▶ **DATASET RECORDS**
*****
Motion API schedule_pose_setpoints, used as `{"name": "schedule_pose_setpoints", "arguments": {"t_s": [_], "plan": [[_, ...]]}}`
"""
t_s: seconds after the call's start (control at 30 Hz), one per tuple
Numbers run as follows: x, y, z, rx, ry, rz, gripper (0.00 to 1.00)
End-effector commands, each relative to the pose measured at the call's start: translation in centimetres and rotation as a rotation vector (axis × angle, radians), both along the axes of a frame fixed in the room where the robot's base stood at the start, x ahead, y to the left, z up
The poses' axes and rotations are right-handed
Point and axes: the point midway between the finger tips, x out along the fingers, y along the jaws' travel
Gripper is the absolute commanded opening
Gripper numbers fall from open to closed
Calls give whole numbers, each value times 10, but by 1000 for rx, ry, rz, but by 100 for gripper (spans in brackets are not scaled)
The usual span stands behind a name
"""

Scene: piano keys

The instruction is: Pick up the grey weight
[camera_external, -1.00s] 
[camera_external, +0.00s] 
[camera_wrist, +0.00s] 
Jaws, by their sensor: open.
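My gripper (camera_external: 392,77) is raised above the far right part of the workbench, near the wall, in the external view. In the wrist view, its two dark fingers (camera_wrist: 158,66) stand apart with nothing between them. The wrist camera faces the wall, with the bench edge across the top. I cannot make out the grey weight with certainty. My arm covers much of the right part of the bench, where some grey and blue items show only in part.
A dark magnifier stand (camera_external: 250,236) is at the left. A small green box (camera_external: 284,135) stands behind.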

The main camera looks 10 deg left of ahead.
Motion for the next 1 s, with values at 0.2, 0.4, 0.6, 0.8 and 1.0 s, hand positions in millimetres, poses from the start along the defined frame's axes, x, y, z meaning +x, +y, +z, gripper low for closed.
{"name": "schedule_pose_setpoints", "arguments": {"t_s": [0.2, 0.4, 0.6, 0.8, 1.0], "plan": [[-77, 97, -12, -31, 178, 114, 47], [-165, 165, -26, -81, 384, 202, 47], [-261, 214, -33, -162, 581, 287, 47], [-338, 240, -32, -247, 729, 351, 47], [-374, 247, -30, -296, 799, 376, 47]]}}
*****
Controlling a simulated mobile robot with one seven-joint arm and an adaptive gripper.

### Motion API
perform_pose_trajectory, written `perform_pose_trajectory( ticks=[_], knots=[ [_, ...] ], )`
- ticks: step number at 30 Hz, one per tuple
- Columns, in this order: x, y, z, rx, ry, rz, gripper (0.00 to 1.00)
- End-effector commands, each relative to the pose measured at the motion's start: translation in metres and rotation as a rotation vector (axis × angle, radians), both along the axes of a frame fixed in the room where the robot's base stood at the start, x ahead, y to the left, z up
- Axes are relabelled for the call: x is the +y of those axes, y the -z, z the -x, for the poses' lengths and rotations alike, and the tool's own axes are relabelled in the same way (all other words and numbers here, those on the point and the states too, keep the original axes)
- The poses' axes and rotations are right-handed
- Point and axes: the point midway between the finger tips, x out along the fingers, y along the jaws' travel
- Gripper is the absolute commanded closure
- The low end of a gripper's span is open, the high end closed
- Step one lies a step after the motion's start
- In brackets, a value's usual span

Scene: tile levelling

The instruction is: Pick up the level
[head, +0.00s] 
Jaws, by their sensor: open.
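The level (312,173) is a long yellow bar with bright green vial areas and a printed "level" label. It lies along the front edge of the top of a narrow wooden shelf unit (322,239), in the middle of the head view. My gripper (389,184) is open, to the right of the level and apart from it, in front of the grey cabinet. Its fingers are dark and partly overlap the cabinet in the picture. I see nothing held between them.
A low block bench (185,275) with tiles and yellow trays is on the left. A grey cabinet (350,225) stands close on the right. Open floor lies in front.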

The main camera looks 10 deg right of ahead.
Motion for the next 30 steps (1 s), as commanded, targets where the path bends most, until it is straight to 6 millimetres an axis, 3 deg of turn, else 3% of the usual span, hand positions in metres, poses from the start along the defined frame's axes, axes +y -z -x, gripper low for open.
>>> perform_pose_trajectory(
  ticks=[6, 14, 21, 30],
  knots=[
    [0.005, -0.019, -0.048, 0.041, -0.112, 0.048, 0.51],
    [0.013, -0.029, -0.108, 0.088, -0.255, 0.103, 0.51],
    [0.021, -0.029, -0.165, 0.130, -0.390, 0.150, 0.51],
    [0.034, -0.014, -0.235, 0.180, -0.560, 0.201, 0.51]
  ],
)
*****
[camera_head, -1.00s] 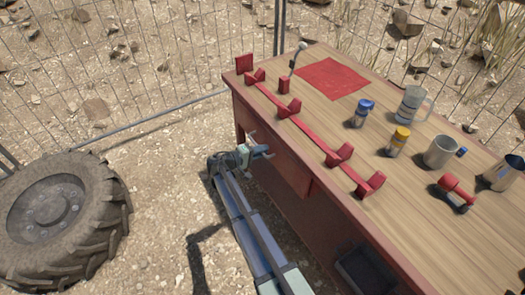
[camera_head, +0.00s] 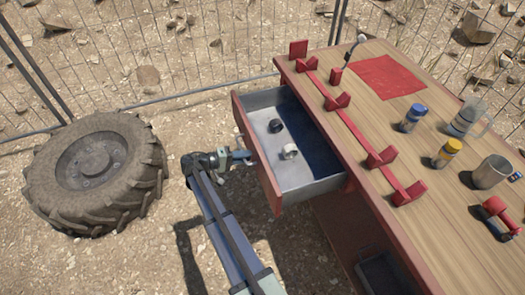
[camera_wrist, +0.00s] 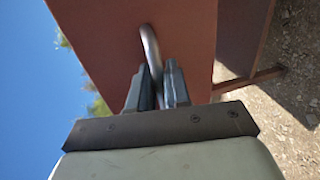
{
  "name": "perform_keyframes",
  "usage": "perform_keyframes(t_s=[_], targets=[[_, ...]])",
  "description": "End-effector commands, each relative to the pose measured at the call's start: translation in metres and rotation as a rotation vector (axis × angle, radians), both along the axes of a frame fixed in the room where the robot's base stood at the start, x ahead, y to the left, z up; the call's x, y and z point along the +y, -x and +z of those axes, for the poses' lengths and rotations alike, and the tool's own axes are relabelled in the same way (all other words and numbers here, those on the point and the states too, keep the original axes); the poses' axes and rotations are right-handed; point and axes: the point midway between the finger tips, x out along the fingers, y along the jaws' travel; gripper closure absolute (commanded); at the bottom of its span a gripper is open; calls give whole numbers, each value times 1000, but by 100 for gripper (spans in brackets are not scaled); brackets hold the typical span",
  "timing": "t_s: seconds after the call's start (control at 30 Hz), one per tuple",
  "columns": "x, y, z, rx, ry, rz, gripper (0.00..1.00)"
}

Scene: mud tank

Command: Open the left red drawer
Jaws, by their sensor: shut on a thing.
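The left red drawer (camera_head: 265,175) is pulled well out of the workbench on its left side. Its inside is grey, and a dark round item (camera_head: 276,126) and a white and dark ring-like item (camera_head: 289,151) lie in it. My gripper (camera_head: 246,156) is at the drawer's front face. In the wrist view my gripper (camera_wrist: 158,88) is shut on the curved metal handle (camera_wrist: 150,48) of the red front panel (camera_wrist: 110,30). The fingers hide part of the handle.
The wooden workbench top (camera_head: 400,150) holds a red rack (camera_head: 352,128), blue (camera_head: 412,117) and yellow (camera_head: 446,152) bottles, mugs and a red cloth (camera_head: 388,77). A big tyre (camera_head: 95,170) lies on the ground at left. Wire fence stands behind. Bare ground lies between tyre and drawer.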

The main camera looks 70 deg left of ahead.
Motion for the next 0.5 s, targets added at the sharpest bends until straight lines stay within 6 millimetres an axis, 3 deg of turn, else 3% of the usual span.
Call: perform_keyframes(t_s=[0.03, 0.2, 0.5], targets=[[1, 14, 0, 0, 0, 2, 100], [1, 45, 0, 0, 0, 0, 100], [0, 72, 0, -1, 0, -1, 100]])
*****
▶ **TASK PROMPT**
Collect the lines that hold "Pick".

▶ **FINAL RESULT**
The instruction is: Pick up the grey weight
The instruction is: Pick up the level

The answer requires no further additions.